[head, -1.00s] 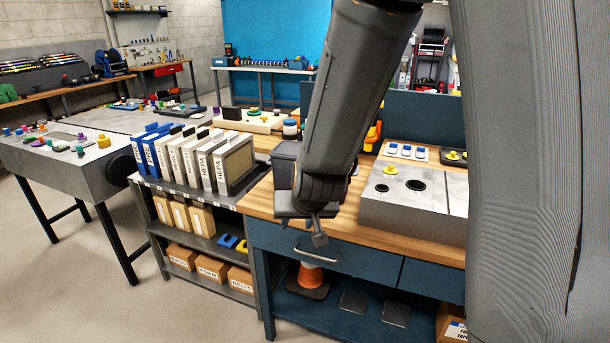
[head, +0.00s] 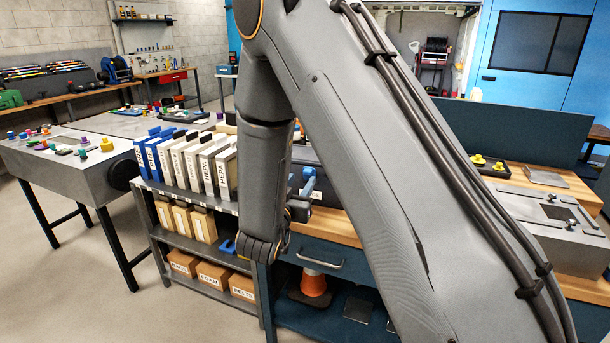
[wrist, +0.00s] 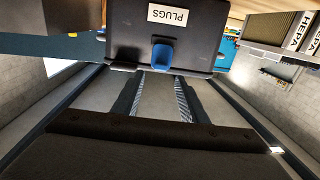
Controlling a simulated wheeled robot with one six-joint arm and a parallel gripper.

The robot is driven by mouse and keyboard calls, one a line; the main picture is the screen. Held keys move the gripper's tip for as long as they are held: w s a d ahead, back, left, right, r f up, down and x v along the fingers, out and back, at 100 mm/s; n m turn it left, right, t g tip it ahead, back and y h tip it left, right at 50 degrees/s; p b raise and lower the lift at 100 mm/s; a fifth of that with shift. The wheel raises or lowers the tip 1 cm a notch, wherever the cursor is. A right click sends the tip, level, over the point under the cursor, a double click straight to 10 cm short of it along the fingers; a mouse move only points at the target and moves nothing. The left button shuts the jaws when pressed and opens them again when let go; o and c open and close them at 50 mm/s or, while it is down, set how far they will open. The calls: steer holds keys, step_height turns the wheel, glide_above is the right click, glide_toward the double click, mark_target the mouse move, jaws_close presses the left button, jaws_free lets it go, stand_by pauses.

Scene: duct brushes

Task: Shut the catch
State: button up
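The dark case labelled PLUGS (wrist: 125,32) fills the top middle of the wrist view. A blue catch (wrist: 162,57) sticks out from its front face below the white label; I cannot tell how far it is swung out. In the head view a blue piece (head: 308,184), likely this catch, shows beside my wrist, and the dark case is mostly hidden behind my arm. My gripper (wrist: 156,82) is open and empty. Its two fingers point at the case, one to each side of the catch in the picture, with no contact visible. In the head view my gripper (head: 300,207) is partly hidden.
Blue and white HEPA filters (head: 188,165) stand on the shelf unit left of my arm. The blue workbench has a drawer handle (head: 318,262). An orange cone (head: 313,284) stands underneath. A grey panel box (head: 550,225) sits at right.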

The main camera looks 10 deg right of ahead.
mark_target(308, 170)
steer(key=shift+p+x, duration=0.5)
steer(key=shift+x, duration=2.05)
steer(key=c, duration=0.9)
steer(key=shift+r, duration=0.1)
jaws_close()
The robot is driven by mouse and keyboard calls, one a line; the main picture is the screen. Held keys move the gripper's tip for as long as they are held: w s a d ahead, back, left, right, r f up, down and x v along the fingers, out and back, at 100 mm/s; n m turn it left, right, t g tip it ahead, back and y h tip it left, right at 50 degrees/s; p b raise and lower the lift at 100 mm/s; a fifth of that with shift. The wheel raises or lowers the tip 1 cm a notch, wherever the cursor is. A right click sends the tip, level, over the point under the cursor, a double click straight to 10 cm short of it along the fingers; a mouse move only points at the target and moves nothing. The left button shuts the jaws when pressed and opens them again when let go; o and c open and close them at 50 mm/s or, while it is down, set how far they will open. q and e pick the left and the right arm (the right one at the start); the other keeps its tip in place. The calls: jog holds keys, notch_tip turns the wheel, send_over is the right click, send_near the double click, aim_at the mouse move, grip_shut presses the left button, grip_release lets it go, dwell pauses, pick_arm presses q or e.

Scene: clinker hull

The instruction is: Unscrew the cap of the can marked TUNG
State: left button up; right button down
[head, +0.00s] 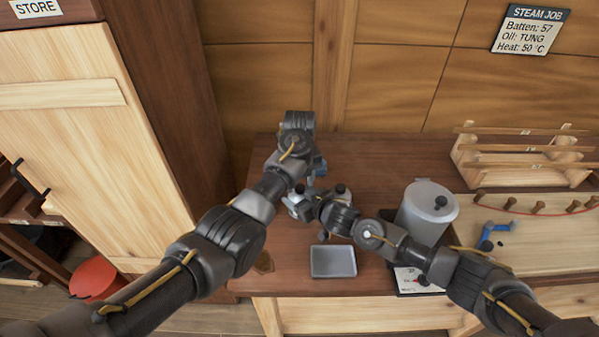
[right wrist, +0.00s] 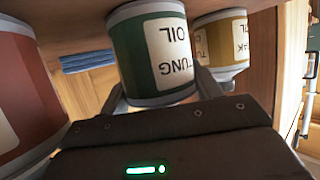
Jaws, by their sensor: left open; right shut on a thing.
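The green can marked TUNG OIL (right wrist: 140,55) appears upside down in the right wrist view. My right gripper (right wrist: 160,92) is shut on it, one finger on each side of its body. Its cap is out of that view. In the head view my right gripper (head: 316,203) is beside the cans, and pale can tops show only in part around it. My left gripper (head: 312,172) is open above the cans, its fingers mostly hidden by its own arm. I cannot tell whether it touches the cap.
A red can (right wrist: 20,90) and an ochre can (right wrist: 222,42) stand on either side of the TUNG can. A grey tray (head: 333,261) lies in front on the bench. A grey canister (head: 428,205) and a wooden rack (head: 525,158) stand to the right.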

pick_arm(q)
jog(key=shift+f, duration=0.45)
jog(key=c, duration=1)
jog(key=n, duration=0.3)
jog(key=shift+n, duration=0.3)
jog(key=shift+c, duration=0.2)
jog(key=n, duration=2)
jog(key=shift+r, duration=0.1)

──────────────────────────────

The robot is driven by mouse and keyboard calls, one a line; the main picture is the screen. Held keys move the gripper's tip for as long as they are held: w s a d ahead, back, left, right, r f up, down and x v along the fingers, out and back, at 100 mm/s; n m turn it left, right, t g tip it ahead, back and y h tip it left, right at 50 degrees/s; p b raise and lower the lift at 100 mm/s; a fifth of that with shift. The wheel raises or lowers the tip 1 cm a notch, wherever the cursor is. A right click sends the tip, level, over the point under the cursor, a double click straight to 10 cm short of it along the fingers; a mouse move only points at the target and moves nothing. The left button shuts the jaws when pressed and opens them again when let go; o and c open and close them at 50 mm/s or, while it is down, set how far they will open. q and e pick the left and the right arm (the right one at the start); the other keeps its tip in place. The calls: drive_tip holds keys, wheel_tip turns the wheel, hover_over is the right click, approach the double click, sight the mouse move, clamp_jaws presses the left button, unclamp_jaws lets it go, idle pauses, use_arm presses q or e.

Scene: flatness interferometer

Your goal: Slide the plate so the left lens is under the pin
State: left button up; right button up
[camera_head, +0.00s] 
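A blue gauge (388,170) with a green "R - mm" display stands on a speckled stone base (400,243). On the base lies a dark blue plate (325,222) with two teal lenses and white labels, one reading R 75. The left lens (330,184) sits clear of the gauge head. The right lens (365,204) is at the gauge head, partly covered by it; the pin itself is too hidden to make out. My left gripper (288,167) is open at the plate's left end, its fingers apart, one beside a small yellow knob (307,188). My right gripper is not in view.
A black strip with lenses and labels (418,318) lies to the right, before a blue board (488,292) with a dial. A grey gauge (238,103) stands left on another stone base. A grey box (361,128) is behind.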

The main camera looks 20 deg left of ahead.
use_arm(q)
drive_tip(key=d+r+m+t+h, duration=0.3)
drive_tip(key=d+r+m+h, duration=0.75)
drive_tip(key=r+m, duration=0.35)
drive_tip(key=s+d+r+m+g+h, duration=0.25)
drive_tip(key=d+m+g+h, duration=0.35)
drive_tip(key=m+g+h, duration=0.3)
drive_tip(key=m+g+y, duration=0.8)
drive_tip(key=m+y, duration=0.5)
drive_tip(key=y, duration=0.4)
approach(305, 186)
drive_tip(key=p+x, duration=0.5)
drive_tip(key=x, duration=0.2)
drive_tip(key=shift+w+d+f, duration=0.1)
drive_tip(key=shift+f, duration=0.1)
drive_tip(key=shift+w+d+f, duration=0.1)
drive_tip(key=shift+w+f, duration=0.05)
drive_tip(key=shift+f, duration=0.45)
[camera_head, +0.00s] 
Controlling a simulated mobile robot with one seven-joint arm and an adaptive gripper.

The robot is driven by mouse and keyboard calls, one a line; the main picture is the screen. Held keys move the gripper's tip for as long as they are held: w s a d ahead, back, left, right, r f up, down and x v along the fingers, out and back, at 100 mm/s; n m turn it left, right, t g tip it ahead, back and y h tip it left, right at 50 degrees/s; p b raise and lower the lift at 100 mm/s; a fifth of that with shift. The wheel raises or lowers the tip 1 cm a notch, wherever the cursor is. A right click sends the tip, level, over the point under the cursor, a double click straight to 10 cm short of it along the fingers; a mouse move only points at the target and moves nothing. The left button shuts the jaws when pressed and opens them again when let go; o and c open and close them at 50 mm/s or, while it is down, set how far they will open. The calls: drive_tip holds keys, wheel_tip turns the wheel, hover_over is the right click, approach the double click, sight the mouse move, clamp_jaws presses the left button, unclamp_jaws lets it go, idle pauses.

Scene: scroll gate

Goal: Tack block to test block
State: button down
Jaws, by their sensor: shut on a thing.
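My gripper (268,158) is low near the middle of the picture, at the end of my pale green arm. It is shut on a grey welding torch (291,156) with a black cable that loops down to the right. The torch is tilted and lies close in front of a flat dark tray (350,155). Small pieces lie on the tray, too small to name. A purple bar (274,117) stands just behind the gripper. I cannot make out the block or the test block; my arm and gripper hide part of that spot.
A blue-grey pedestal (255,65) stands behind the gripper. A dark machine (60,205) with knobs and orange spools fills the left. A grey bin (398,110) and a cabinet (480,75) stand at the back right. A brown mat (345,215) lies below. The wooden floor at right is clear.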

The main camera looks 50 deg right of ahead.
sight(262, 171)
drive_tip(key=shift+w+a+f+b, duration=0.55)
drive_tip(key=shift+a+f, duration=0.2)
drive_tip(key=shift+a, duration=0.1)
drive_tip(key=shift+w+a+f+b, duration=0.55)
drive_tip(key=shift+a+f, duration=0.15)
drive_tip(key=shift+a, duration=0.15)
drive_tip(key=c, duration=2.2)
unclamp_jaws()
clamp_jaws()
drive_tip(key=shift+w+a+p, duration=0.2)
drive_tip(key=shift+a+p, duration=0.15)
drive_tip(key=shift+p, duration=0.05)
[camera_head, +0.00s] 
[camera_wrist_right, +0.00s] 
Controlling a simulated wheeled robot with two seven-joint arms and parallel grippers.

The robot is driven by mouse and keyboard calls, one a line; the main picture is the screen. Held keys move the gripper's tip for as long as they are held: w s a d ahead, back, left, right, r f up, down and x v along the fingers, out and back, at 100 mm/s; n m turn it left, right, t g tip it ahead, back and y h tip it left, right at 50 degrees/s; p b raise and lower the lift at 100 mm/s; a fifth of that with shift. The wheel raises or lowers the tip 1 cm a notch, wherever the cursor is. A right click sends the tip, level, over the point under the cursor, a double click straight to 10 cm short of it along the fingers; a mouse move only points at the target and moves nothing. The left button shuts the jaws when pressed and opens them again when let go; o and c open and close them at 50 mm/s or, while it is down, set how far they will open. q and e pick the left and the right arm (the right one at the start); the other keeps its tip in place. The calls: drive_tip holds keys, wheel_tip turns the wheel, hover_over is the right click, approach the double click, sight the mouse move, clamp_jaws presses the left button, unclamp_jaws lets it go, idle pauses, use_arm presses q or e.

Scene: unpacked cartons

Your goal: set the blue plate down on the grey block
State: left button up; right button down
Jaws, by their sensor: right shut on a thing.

──────────────────────────────

# What to produce
Of the lines in the entries above, how many include "Your"? Only the number should be given.

# Full answer
2